Vera Anstey is not wrong when she asserts that the results of these customs and institutions tended “towards over-population, improvidence, the checking of economic enterprise, and the prevalence of a poor standard of mental and physical development, particularly in the case of women.”
However, the overall impact of these socio-religious institutions was only to slow down the rate of economic development in the country. To put the entire blame for the backwardness of India on these institutions alone would be a gross distortion of facts.
The poverty of India was not due to the fatalistic or spiritual out look of the people. Rather, it was the poverty combined with political anarchy that bred fatalism among the people.
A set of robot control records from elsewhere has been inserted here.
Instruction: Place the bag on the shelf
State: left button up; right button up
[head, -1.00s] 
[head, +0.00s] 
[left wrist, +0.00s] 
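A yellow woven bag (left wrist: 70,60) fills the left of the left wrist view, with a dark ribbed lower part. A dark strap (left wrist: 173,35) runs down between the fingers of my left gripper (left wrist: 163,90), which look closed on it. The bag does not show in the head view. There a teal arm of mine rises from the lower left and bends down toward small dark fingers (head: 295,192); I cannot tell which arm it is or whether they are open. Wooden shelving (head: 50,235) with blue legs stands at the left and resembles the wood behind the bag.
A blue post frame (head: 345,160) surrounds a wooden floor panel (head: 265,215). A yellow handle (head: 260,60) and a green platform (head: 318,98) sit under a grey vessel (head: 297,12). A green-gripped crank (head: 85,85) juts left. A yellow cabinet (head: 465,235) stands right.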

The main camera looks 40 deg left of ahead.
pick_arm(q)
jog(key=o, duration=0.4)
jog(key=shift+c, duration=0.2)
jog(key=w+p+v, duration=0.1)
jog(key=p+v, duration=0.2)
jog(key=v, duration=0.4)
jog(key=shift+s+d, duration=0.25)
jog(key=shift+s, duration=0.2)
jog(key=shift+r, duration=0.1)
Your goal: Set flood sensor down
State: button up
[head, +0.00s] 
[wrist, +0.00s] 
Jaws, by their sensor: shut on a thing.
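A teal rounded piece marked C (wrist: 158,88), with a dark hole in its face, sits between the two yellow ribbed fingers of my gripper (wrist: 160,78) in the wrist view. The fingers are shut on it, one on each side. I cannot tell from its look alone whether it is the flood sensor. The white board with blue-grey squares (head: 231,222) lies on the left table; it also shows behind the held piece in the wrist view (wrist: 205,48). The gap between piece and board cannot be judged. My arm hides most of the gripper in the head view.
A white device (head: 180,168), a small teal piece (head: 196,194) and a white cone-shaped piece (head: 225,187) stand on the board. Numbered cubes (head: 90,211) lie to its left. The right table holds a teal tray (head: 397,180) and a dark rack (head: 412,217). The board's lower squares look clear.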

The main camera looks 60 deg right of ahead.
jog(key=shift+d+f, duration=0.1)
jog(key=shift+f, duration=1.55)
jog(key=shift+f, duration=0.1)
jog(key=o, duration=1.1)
In ancient times, when the hold of religion was stronger, the Indians did not hesitate to amass wealth, trade with the world and also manufacture a large volume and variety of goods.
It was only when the administration was weak and inefficient so that a man lost in a moment the fruit of years of his labour by the rapacity of an oppressive ruler or a chance invader that he sought the consolation of a religion that preached fatalistic resignation.
That religion did not discourage people from persuing material ends is further proved by the fact that the communities most amenable to the influence of orthodox religion like the Marwaris and Jains among the Hindus and the Khojas, Memons and Bohras among the Muslims, showed a remarkable adaptability to industrialism and took a leading part in the industrial life of the country.
These institutions could have been blamed for the poverty of India had they been entirely static. That, however, was not the case. India’s social institutions had themselves been adjusting and adapting themselves to the changing needs of the times.
It would, therefore, be correct to conclude that India’s economic backwardness was caused by the special politico-economic relationship existing between India and England and the economic policies that flowed from it.
India’s social institutions at best only influenced the form and tempo of whatever economic development took place but they certainly did not determine it. In-fact, it was the slow economic progress that allowed them to survive.